On the night of the visitation, I would occasionally lean to the side to see if and when the line of acquaintances would ever end. For hours, I shook what felt like a thousand men’s hands and hugged what felt like a thousand women’s chests. These strangers, with tears in their eyes, and before making me promise to let them know if I ever needed anything (How would I do that? Who are you people?), would say some variation of:
“Your father was an amazing storyteller.”
Those two things are really all I remember anyone saying that evening. An offer to help, that I knew I would never take them up on, and a reminder that the best storyteller that they’d ever known was no more. I grew weary of hearing this over and over, and I found myself struggling more and more as the night wore on to respond with any politeness whatsoever. I’d said, “Thank you, really,” so many times, until it dawned on me that I wasn’t thankful at all, for any of this. It was like a switch flipped, and I suddenly realized how unfair all of this was. The last thing that I wanted to hear was how much anyone else was going to miss him. It wouldn’t be anywhere near how much I would miss him, and the never-ending line of friends and admirers were, unbeknownst to them, only painfully driving that point home deeper.
The night after his funeral, shortly after I’d gone to bed, I laid there looking at the ceiling, still in complete disbelief that he was gone. And then, there was a quick knock at the door. It opened, someone quickly rushed in, and then shut the door behind them.
It was my father.
I shot up, frozen, and convulsing in fear.
“Hey, buddy. I know, I know. This has to be really hard. I only have a second, so I need to let you know, I’m being made a star, okay? You’re gonna – “
“Wait! What are you talking about? Why are you here? How are you – “
“You have to listen. I know it’s hard, and I’m so sorry, but I only have a second. I’m okay. Okay? I’m okay, and you’re going to be okay, too, alright? I have to go, but I’m going to be a star, and you’re ALWAYS going to be able to find me in the sky, anytime you need me, alright? Do you understand?”
“I don’t understand at all! A star? What do you mean? How do you know? What if I — “
“Buddy, I have to go. You’re going to be okay! I promise. I love you so much, you’re always going to be able to find me, okay?”

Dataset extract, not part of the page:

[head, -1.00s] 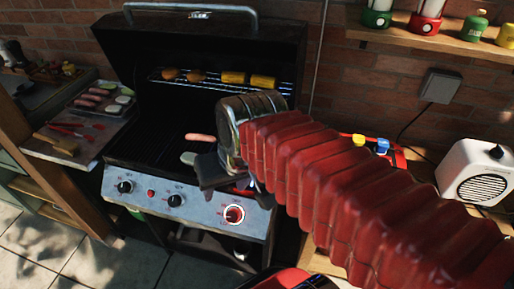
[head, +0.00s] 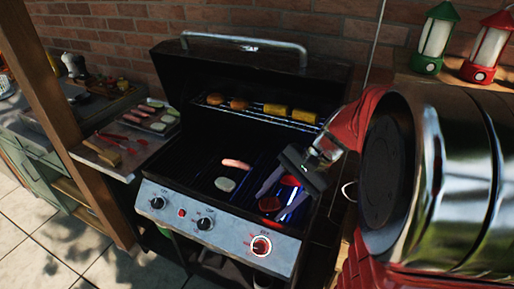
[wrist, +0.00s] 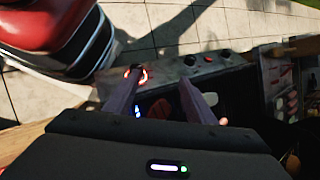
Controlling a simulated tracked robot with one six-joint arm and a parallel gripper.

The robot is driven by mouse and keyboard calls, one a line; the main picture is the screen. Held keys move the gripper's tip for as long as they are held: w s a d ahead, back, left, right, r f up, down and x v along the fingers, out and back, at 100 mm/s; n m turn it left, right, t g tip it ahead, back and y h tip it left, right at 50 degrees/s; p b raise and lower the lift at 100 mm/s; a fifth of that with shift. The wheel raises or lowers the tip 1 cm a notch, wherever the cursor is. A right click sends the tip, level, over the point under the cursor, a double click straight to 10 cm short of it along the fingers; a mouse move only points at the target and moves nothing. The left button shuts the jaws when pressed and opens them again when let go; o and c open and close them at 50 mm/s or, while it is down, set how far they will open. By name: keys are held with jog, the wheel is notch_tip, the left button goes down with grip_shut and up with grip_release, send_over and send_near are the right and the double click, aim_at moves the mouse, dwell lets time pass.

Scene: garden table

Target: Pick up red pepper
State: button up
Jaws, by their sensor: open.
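Two red pieces that look like red pepper lie on the right part of the grill grate, one nearer the front (head: 270,204) and one farther back (head: 290,181). My gripper (head: 268,206) is open above that part of the grate, its fingers pointing down and to the left. The front red piece shows between or just below the fingers; I cannot tell whether they touch it. In the wrist view my gripper (wrist: 160,80) has its two fingers apart, with a dark reddish patch (wrist: 160,108) between them.
A sausage (head: 236,163) and a pale green slice (head: 225,184) lie left of the fingers. Patties (head: 239,103) and corn (head: 275,110) sit on the upper rack. The raised lid (head: 240,70) stands behind. The rightmost knob (head: 261,245) glows red. A food tray (head: 174,128) is at left.

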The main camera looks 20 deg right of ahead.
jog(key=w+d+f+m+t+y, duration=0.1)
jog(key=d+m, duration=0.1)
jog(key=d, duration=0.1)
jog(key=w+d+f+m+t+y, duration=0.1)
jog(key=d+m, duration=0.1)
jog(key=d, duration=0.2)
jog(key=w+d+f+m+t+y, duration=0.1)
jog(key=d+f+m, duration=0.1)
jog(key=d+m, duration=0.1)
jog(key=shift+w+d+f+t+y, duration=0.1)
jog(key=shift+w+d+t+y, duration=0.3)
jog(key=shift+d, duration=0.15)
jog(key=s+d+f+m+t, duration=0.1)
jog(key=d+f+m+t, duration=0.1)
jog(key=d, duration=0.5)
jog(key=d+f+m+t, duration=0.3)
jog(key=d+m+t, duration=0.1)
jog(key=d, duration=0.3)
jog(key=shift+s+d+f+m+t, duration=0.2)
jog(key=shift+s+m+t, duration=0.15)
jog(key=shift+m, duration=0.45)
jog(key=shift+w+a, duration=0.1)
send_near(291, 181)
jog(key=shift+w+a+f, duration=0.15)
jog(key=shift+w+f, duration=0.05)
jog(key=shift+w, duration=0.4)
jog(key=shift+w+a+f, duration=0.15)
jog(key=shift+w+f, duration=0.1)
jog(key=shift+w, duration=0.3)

Then he was gone. And, as should be expected, I began to scream my head off. It was hopefully the loudest that I, or anyone else for their sake, will ever scream. My mom came rushing into the room, and I tried to explain through continued screaming what had just transpired.
Years would pass, and I’d thankfully manage to not scream myself to sleep every night after that fateful evening. I’m truly blessed to be able to look into the sky on any night that the stars are even remotely visible, and quickly find my father. He’s right there, just below the left-most star in Orion’s belt. There have been hundreds of nights spanning the decades he’s been gone that I’ve walked outside and immediately felt him looking at me, long before I can see him careening across the heavens above.

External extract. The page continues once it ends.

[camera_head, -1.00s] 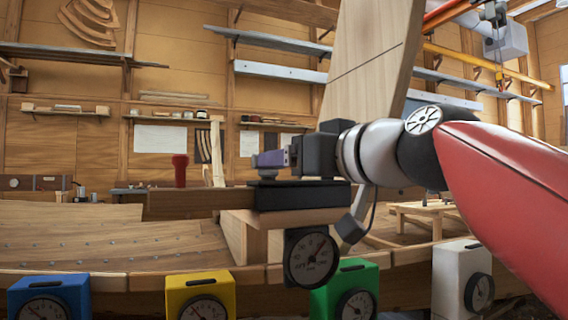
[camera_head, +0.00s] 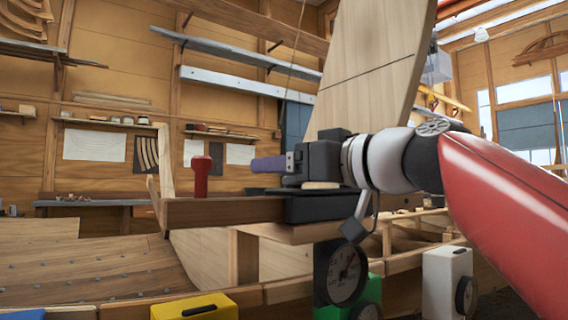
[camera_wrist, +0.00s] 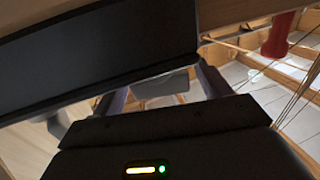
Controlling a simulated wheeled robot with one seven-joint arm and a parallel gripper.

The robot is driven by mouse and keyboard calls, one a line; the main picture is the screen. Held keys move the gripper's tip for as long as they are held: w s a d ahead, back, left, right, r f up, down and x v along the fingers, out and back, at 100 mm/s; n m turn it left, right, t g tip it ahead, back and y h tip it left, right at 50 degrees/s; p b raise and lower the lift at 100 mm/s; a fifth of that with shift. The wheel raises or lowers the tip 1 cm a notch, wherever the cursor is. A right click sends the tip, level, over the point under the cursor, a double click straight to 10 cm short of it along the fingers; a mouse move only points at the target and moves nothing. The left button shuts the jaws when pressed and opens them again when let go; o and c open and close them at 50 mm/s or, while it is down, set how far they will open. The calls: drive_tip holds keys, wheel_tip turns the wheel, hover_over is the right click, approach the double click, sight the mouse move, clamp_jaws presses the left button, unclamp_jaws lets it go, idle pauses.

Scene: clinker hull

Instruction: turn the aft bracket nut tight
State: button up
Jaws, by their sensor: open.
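My gripper (camera_head: 268,165) points left, with purple-grey fingers, just above a black block (camera_head: 315,207) at the end of a wooden bar (camera_head: 225,210). A round dial (camera_head: 347,273) hangs below this block. In the wrist view the fingers of my gripper (camera_wrist: 160,97) stand apart. A grey block-like piece (camera_wrist: 170,84) shows between them, beneath the edge of a large dark slab; I cannot tell whether it is the aft bracket nut. I cannot make out the nut in the head view, nor whether the fingers touch anything.
A red upright handle (camera_head: 201,175) stands on the wooden bar, left of my gripper. A tall wooden board (camera_head: 370,65) rises behind my arm. Yellow (camera_head: 195,307), green (camera_head: 350,295) and white (camera_head: 447,283) dial boxes line the front. The planked hull (camera_head: 90,270) lies at left.

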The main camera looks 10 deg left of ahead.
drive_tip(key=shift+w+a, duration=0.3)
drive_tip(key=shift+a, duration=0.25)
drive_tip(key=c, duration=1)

I eventually moved away from my birthplace of Decatur, GA. Once during a return trip, nearly 20 years after my father’s death, I stopped in Golden Buddha, an Atlanta institution, to pick up dinner for my family. As I waited, I was startled to hear a voice much older than my own, questioningly call my name from behind me.
“Oh, my goodness. Noel?”
(Turning around, hesitatingly) “Yes?”
“I’m Tom. I was a good friend of your d—“
“Wow. I can’t believe this. How have you been?”
“Umm…good? I’ve got kids, and, yeah, good, I guess. You?”
“I’ve been good! Sure miss your dad, though. We all do. We always have.”
(Seriously fighting back just bursting into a complete mess) “Yeah. Me, too.”
Tom then, thankfully, changed the subject and talked about his son, Jeff, who I’d known well at a younger age, but had completely lost touch with. At some point, I can’t remember what prompted it, I found myself telling a story about who knows what. But, as I told it, I could look at Tom, see him smiling sincerely, but also tell that he wasn’t entirely concentrated on whatever I was saying. The moment I finished this far from memorable story, Tom chuckled, shook his head, and said:
“It’s like I’m standing here listening to Steve.”
(Silence from me)
“Do you know that your dad was the greatest storyteller that any of us ever knew? Hell, that anyone ever knew?”
“Um…I think I remember you and some other friends of his telling me that.”
“Some? I doubt it. I bet everyone told you that.”
“Maybe. I, umm…I don’t really remem-“
“Your dad was so special. I know you know that. And that you don’t need me or anyone else to confirm that. But, if you were ever in the room with him, and he started telling a story, you listened. Do you know what I mean? You had to have been around for some of those.”
“Yeah, I mean. I think I probably saw him do that from time to time.”
“Nothing made him happier than just holding a room completely captivated. I’m not kidding! While you were just talking, it was like I was standing here right in front of him again. God, I miss him so much. He loved YOU so much, I hope you know th—”
“Yeah, I can’t really talk about it, and I kinda need to go.”
“Yeah, me, too. I’m so glad to hear that you’re doing so well. I know he’s so proud of you. I hope you know th—”
“I do. I’ll tell my mom I ran into you. Tell Jeff I said ‘Hi.’ I gotta run.”
I started this story on February 17th, 2022, two days before my father would’ve turned 70 years old. In my mind, I had what I believed was a pretty solid beginning, some accompanying backstory/prequel-like material to provide some context, and was searching for a knockout-punch closing for when it was time to wrap everything up into a nice, neat bow. Those closings have become a bit of a signature move for me in my own storytelling, and I often find it impossible to not end each of my stories with one. My father did the same.
I’ve spent years hating the way my father’s story ended and have come up with all sorts of ways to blame him for ending it when he did. I’ve wasted just as many years trying to guarantee a different ending for myself, a better ending, one that wouldn’t traumatize my children the way the ending to my father’s story has tormented me.
Last night, after growing so angry at being unable to weave in a fitting ending to this story, I was called outside, where God then drew my eyes toward that left side of Orion’s belt, and asked,
“How could you possibly believe that THIS was the ending to his?”